Tiina Elina Nurminen
What is your relationship to the tradition of painting?
It has influenced me. Especially when I was a student.
How consciously I have confronted it and been interested
in it, has varied too. Generally I would say that you
can see from the works where each of us keeps and gets
their material. On the other hand, it is extremely important
not to get stuck and become bogged down in a particular
standpoint. It is easy to get stuck in a style and method
that you have learned and mastered, and to produce painting
that looks exactly as it is supposed to at that time.
I intentionally try to move on, and constantly to take
my work in some direction.
It is hard for me to make a list of names, but the scale
is quite broad. It starts with Mark Rothko's paintings,
which at one time powerfully influenced me; mostly their
economy of expression and way of making a surface. I could
also mention the contemporary German painters, who I got
to know when I was studying in Frankfurt in 1995-1997.
They have a kind of characteristic power and drive, an
expressive execution. Then I could mention Agnes Martin,
whose works I don't find particularly interesting, but
whose writing is important to me.
The possibilities of painting?
Limitless. The possibilities and the existence of painting
are self-evident to me. Already early on, I understood
that it is exactly the right medium for me. And this was
and is a great relief. Lots of people spend a long time
looking for the right medium and material for them. Painting
is an extremely challenging medium and it seems to me
that I am constantly developing. It may sound silly, but
I love painting.
What are the starting points for your paintings?
That varies quite a lot. Sometimes the starting point
can even be something physical and concrete. I once did
a six-month artist's residency in Switzerland and after
that I concentrated on painting the light I experienced
there. I don't use photographs, or even really make sketches.
Drawings, yes. The starting point is emotional memories.
One clear, frequently recurring starting point is various
international women's magazines. I don't know, but I would
assume that browsing through fashion magazines is quite
a standard practice for many visual artists. It may be
embarrassing to admit that you look so carefully at what
is in the latest Vogue, you should probably go out into
nature to get influences, but visually the pictures in
these magazines are simply of such a high standard and
so interesting, starting right from their use of colour
and from how the pictures are cropped.
The crucial point, however, is that all these starting
points are only suggestive. You have to be really meticulous,
but you still have to trust that the work will develop
and in itself take you forward.
What do you read?
Helsingin Sanomat (the main Finnish daily newspaper),
I still read that slavishly every morning. I somehow have
to know where things are going and what is happening.
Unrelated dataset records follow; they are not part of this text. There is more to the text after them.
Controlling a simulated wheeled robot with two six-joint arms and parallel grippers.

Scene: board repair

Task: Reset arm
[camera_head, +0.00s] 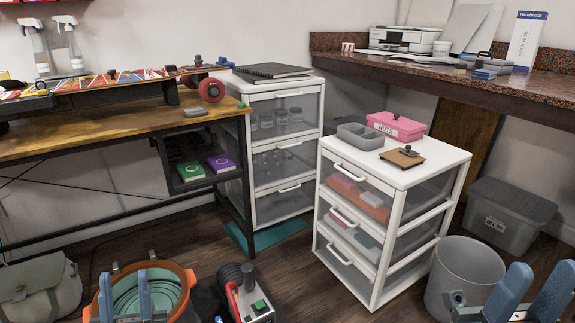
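My left gripper (125,276) is at the bottom left. Its two blue fingers point up and stand apart, with nothing seen between them. It shows in front of an orange-rimmed bucket (186,302) with teal coils or a teal inside. My right gripper (543,268) is at the bottom right corner, partly cut off by the frame. Its two blue fingers are apart with nothing seen between them. It is just right of a grey bin (468,268). A skateboard deck (95,83) with a colourful pattern lies raised on the wooden workbench (120,131), with a red wheel (211,90) near its right end.
A white drawer unit (377,257) stands at centre right, with a pink box (395,126), a grey tray (359,137) and a small brown board (402,158) on top. A second drawer unit (283,208) stands behind. A machine with a red cable (254,303) sits low at centre. A granite counter (459,76) runs along the right.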

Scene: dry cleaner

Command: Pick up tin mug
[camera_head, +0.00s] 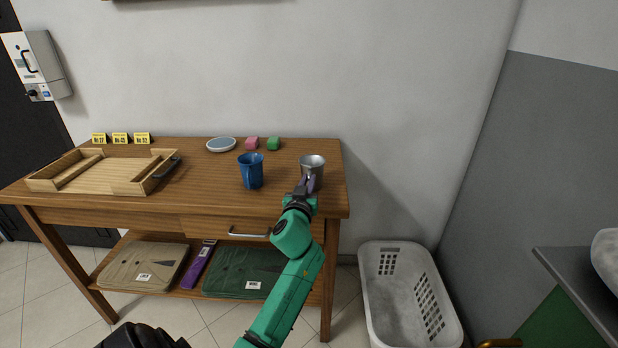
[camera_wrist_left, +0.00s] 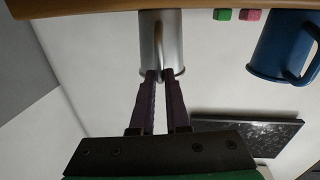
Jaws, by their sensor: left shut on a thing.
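The grey metal tin mug (camera_head: 313,161) is upright at the right end of the wooden table (camera_head: 205,180). My left gripper (camera_head: 309,182) reaches it from the front, with the green arm below. In the left wrist view, the purple fingers of the left gripper (camera_wrist_left: 160,74) are shut on the handle of the tin mug (camera_wrist_left: 175,38). The fingers hide part of the handle. I cannot tell whether the mug's base touches the tabletop. My right gripper is not in view.
A blue mug (camera_head: 251,172) stands left of the tin mug. Pink (camera_head: 252,142) and green (camera_head: 274,143) blocks and a small dish (camera_head: 221,144) lie behind. A wooden tray (camera_head: 118,170) is at the left. A white basket (camera_head: 408,290) stands on the floor at the right.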

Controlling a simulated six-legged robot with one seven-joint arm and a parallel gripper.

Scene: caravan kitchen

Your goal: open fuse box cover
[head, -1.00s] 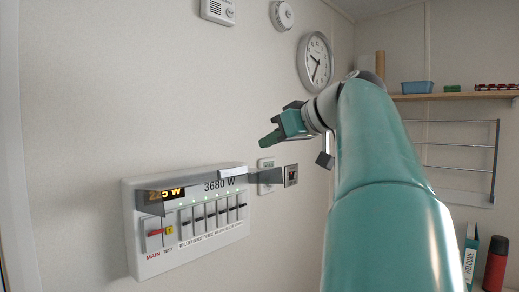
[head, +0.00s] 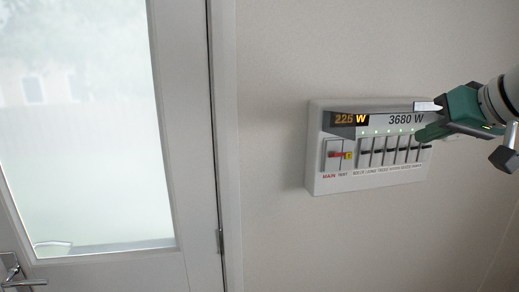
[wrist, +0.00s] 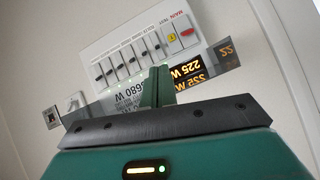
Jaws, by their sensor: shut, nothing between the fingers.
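The white fuse box (head: 316,160) hangs on the wall, with a lit wattage display and a row of switches. It also shows upside down in the wrist view (wrist: 120,45). Its dark see-through cover (head: 345,119) stands out from the box near the top, swung up. The breaker switches (head: 390,150) below it show bare. The cover's pale tab (head: 427,106) is beside my gripper (head: 424,133). The gripper is shut and empty, in front of the box's right part. In the wrist view its green fingers (wrist: 158,84) overlap the cover (wrist: 222,60); I cannot tell whether they touch it.
A door with a frosted pane (head: 85,120) and a metal handle (head: 12,275) is at the left. The wall (head: 400,245) below the box is bare.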

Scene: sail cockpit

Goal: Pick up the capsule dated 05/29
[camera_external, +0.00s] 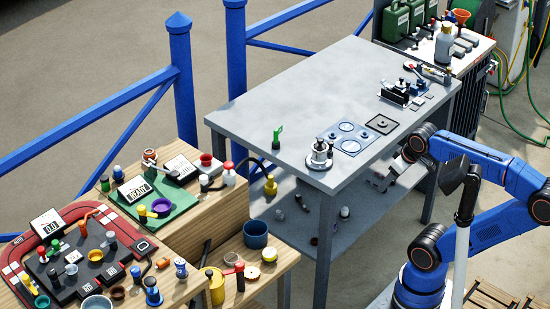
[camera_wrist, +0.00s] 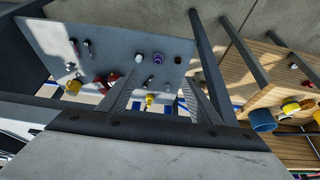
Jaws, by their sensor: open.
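No date can be read on anything in either view, so I cannot tell which item is the capsule dated 05/29. In the wrist view, my gripper (camera_wrist: 158,82) has its two ridged grey fingers spread apart with nothing held between them. Beyond them is a grey lower shelf (camera_wrist: 110,25) with several small items. These include a white piece (camera_wrist: 140,58), a purple-capped piece (camera_wrist: 158,59), a red piece (camera_wrist: 112,77) and a yellow piece (camera_wrist: 73,87). A small yellow-topped item (camera_wrist: 150,98) shows between the fingers, farther off.
The grey table (camera_external: 300,100) has a bare left top and its lower shelf (camera_external: 300,240) holds small items. Table legs (camera_external: 322,255) stand close around the shelf. Crowded wooden benches (camera_external: 190,215) are at left, with a blue cup (camera_external: 256,235).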

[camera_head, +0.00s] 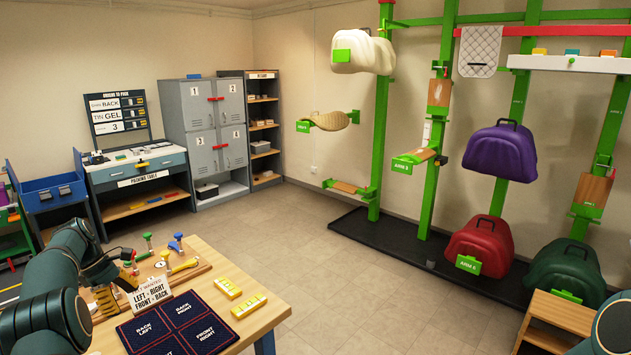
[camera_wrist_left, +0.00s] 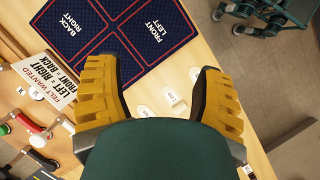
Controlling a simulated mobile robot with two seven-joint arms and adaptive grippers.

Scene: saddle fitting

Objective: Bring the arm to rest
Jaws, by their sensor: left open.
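My left gripper (camera_head: 106,300) is over the near left part of the wooden workbench (camera_head: 225,262) in the head view. In the left wrist view its two yellow ribbed fingers (camera_wrist_left: 160,100) stand wide apart with nothing between them but bare bench top and small white labels below. A dark blue mat (camera_head: 178,325) with red-edged squares lies in front of it; it also shows at the top of the left wrist view (camera_wrist_left: 112,28). Part of my right arm shows at the lower right corner of the head view, but its gripper does not.
A felt order sign (camera_head: 150,292) stands close to the left gripper. A wooden step-like stand (camera_head: 563,312) is at right. The floor between bench and saddle rack is clear.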

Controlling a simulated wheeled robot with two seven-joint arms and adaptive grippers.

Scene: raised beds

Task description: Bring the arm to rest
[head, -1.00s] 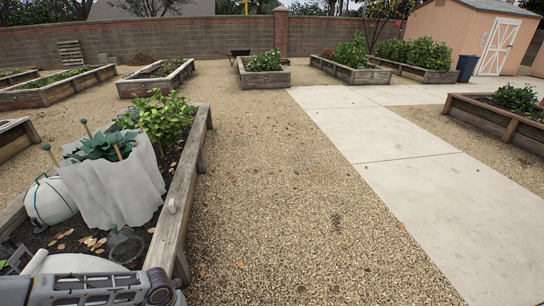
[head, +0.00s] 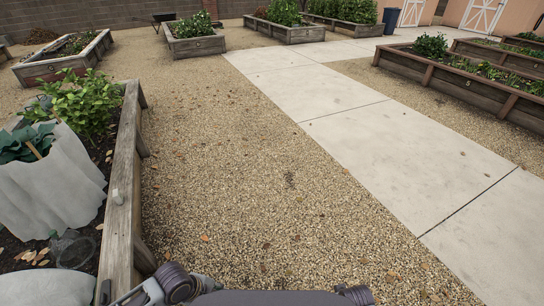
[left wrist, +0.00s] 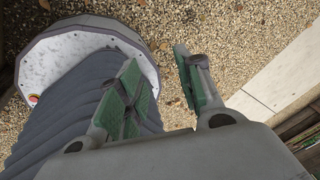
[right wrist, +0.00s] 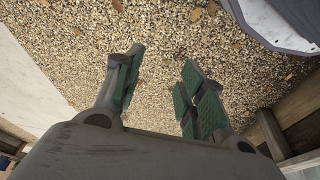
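My left gripper (left wrist: 156,60) is open, with a clear gap between its green-padded fingers and nothing held. It hangs over gravel beside my own column and base in the left wrist view. My right gripper (right wrist: 162,60) is also open and empty. It is over gravel in the right wrist view, with a wooden bed edge (right wrist: 275,135) to the right. Neither gripper's fingers show in the head view, where only parts of my arms appear along the bottom edge.
A raised bed (head: 128,190) stands close on the left, holding a plant wrapped in white fabric (head: 50,185) and a leafy plant (head: 80,100). Open gravel (head: 230,190) and a concrete path (head: 370,145) lie ahead and right.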

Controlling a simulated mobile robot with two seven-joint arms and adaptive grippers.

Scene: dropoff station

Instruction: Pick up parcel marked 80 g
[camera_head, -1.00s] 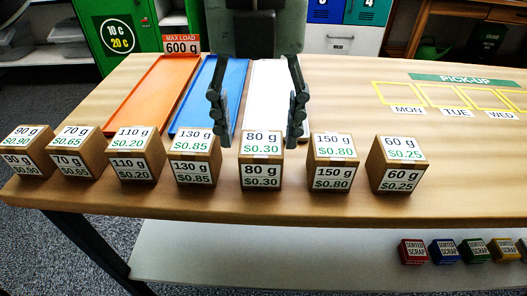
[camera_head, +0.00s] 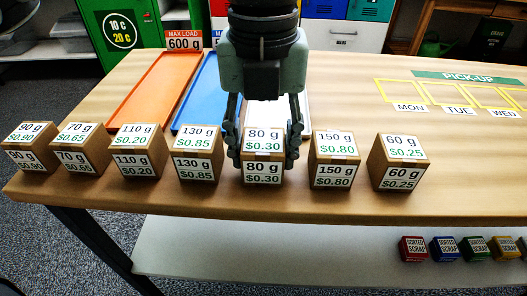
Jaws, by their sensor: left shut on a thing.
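The parcel marked 80 g (camera_head: 263,172) is a brown box with white labels reading 80 g and $0.30. It stands in the row of parcels near the front edge of the table. My left gripper (camera_head: 264,148) comes down over it from behind, one finger on each side, and is shut on it. The parcel's front and top labels stay visible between the fingers. It appears to rest on the table. My right gripper is not in view.
The 130 g parcel (camera_head: 196,168) stands close on the left and the 150 g parcel (camera_head: 333,174) close on the right. Several other parcels continue the row. Orange (camera_head: 155,95), blue (camera_head: 200,100) and white trays lie behind. The table's right side has pick-up outlines (camera_head: 440,95).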

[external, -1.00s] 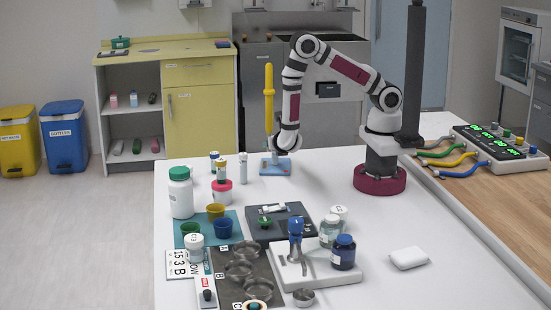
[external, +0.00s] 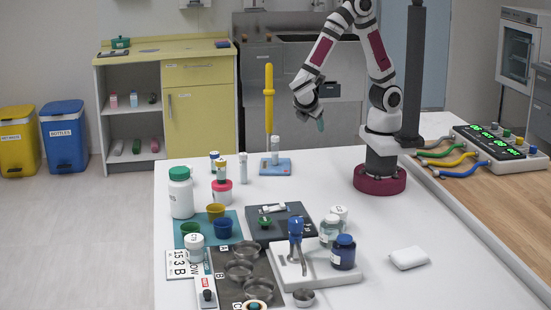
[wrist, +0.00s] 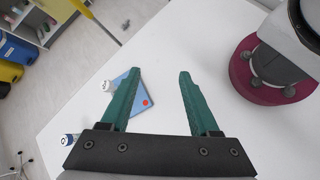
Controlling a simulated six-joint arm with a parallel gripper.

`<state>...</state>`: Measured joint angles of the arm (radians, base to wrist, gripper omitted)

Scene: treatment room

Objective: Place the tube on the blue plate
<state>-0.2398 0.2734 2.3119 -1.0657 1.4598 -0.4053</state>
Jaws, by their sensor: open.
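The tube (external: 275,150), slim, clear and white-capped, stands upright on the blue plate (external: 284,170) in the external view. In the wrist view, the tube's white cap (wrist: 106,86) shows beside the left finger, and the blue plate (wrist: 143,91) with a red dot lies partly behind that finger. My gripper (external: 319,118) is up and to the right of the tube, apart from it. Its green fingers (wrist: 157,88) are spread with nothing between them.
A yellow pole-like thing (external: 268,95) rises behind the plate. White bottle (external: 181,195), cups and small jars crowd the table's left front. Stand with blue-topped tool (external: 296,230) is at the front. The table's right middle is mostly clear.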

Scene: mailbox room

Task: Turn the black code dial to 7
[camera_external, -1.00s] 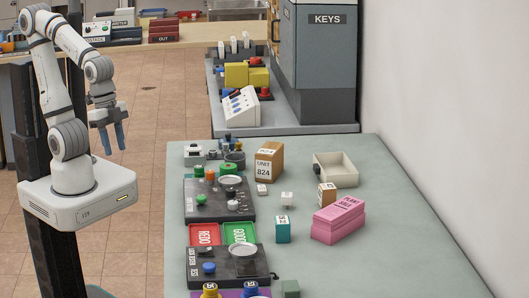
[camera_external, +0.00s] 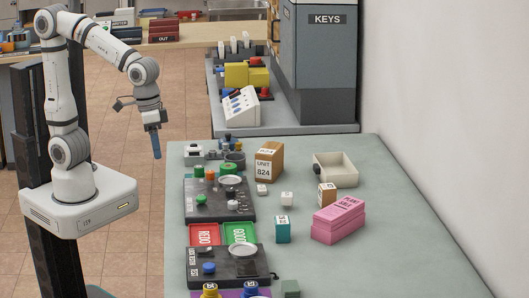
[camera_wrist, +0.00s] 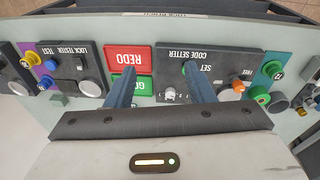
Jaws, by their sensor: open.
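The dark code setter panel (camera_external: 215,210) lies flat on the bench at left, and shows upside down in the wrist view (camera_wrist: 220,72). A small dial with grey-white and dark parts (camera_wrist: 168,93) sits on it, seen between my fingers; it also shows in the external view (camera_external: 232,205). Its reading is too small to tell. A green knob (camera_external: 201,199) sits beside it. My gripper (camera_external: 156,155) points down, clear of the panel, above and left of the bench edge. Its blue fingers are spread and empty in the wrist view (camera_wrist: 162,98).
Red REDO (camera_external: 204,235) and green (camera_external: 240,234) plates lie beside the panel, then the lock tester panel (camera_external: 215,270). Orange (camera_external: 210,174) and green (camera_external: 228,168) buttons stand behind. Boxes, a white tray (camera_external: 335,170) and pink stack (camera_external: 338,222) stand right.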

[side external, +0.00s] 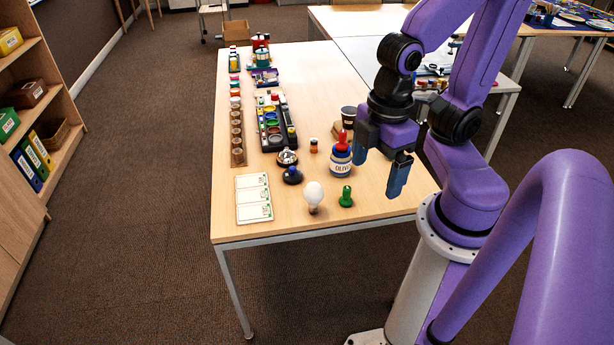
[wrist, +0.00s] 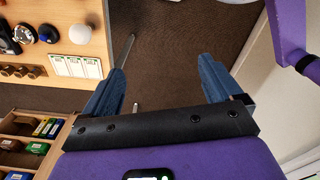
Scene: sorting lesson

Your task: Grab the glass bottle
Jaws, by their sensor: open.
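My gripper (side external: 382,165) is open and empty, raised over the right side of the table. In the wrist view its two blue fingers (wrist: 161,68) are spread apart with only floor between them. A squat blue-and-white bottle (side external: 341,163) with a red top and a label stands upright just left of my gripper, apart from it. A small dark jar (side external: 314,146) with an orange band stands behind and left of it. I cannot tell which of these, if either, is glass; no clear glass bottle shows.
A light bulb (side external: 314,193), a green pawn-like piece (side external: 346,197) and a dark blue round-based object (side external: 292,175) stand near the front. A dark cup (side external: 348,117) is behind the bottle. A white card (side external: 254,198) lies front left. A paint tray (side external: 272,125) lies further back.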

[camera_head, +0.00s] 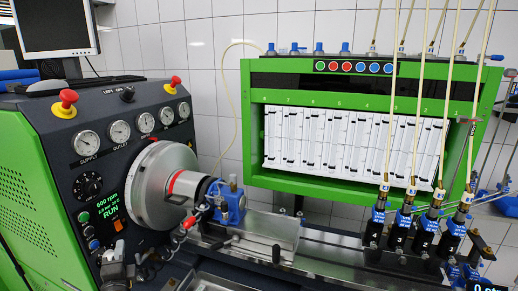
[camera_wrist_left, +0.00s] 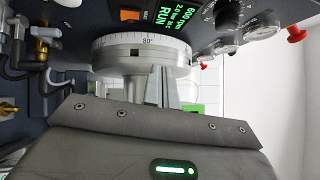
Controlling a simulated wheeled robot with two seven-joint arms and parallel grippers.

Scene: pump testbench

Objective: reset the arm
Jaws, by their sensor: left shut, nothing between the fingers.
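The grey graduated flywheel (camera_head: 153,187) stands beyond the body and also shows in the left wrist view (camera_wrist_left: 142,57). My right gripper is in neither view.
The green test bench (camera_head: 28,190) carries gauges, red knobs and a display reading RUN. Brass fittings and black hoses (camera_wrist_left: 40,45) lie close to the left gripper. A blue clamp (camera_head: 232,204) sits right of the flywheel. Several injectors with pale hoses (camera_head: 400,225) stand at right.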

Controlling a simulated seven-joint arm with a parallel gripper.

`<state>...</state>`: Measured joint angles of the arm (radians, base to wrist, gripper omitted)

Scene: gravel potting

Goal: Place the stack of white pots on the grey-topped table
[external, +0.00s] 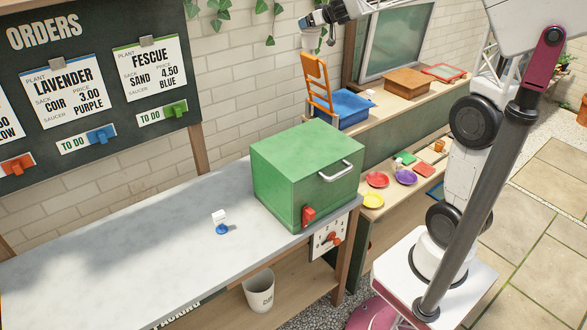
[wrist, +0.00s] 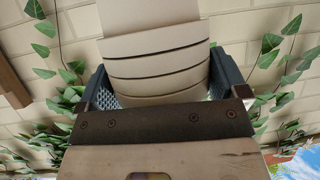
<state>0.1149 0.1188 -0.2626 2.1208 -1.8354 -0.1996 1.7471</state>
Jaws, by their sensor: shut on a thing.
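The stack of white pots (wrist: 160,68) fills the middle of the wrist view, its rims showing as dark curved lines. My gripper (wrist: 162,88) is shut on it, one finger on each side. In the external view my gripper (external: 314,18) is at the top edge, with the stack (external: 311,40) held high in front of the brick wall, above the wooden bench. The grey-topped table (external: 120,255) is at the lower left, well away from the stack.
A green box with a handle (external: 305,165) stands on the table's right end. A small white sign on a blue base (external: 221,222) stands near its middle. The table's left part is clear. An orange chair-shaped rack (external: 318,85) and a blue bin (external: 343,108) are on the bench below the stack.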

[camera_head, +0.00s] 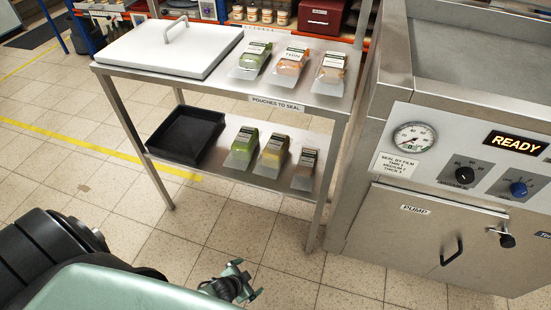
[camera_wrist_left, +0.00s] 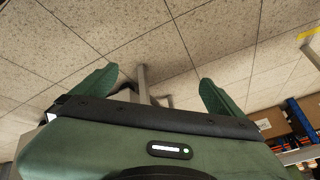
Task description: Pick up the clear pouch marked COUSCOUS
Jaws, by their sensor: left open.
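On the top shelf are a green pouch (camera_head: 250,60), an orange pouch (camera_head: 290,62) and a tan-orange pouch (camera_head: 331,68). On the lower shelf are a green pouch (camera_head: 243,146), a yellow pouch (camera_head: 272,154) and a brown pouch (camera_head: 304,167). The labels are too small for me to tell which reads COUSCOUS. My left gripper (camera_head: 246,282) is open and empty, low in front of the table, apart from every pouch. Its spread fingers show in the left wrist view (camera_wrist_left: 155,92), over floor tiles. My right gripper is not in view.
The table's top shelf (camera_head: 225,84) also holds a white lid (camera_head: 170,50) with a handle. A black tray (camera_head: 186,136) sits on the lower shelf. A steel sealing machine (camera_head: 425,225) stands close on the right. The tiled floor in front is clear.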

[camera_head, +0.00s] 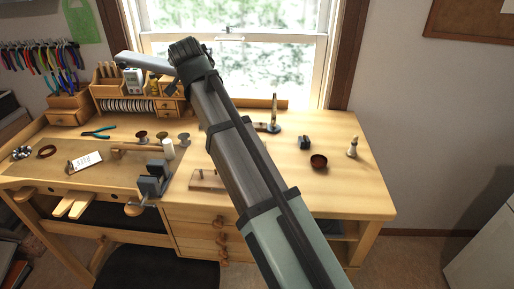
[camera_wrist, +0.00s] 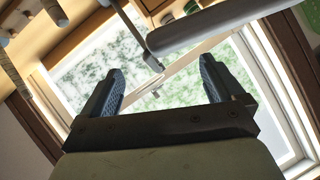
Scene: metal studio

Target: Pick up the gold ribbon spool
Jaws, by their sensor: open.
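My gripper (camera_wrist: 160,66) is open in the wrist view. Its two ridged fingers stand apart with nothing gripped between them, and the window shows behind the gap. In the head view my arm reaches up across the bench toward the window, and its jaws are too small to make out. Small gold-coloured items (camera_head: 155,83) sit in the wooden rack (camera_head: 168,106) at the back left of the bench, but I cannot tell whether one is the spool. My arm hides part of the bench.
A pale grey bar (camera_wrist: 225,24) crosses above the fingers in the wrist view, close by. On the bench (camera_head: 350,200) are blue pliers (camera_head: 98,132), a vise (camera_head: 152,181), a brown bowl (camera_head: 319,161) and a small cone-shaped thing (camera_head: 352,147). The bench's right front is clear.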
I also read a lot of books. Recently I have been reading
biographies of Finnish composers Einojuhani Rautavaara
and Ralf Gothoni.
Why the emphasis on music? Does music have a particular
significance for you?
Definitely. It comes from my family background, I am
the child of two musicians. Music is important to me and
it provides an interesting point of comparison, because
it is by nature so universal. I personally would like
my work to be as touching as a piece of classical music,
but that kind of comparison never works. It is wrong for
all concerned.
It is obvious that in a certain sense painting is quite
confusing. Its way of communicating is demanding, and
perhaps a bit clumsy. At the same time, I am totally convinced
that painting offers a very great many different levels
of feelings and messages, if only the viewer is ready
to take in, experience and see them.
Your relationship with the subject matter and emotions
in the paintings?
I don't know. The subject matter or starting point can
be an emotional state, or shift. In the very latest paintings
the subject matter is concentrated on spatiality, on giving
it shape. Perhaps it could be described by saying that
I don't want to use exclamation-mark-like stress in paintings,
the works should rather remain sufficiently open and alive.
Is this spatiality perhaps by nature quiet and expectant,
an empathy that invites us to 'be with'?
At any rate, they do not consciously turn in on themselves.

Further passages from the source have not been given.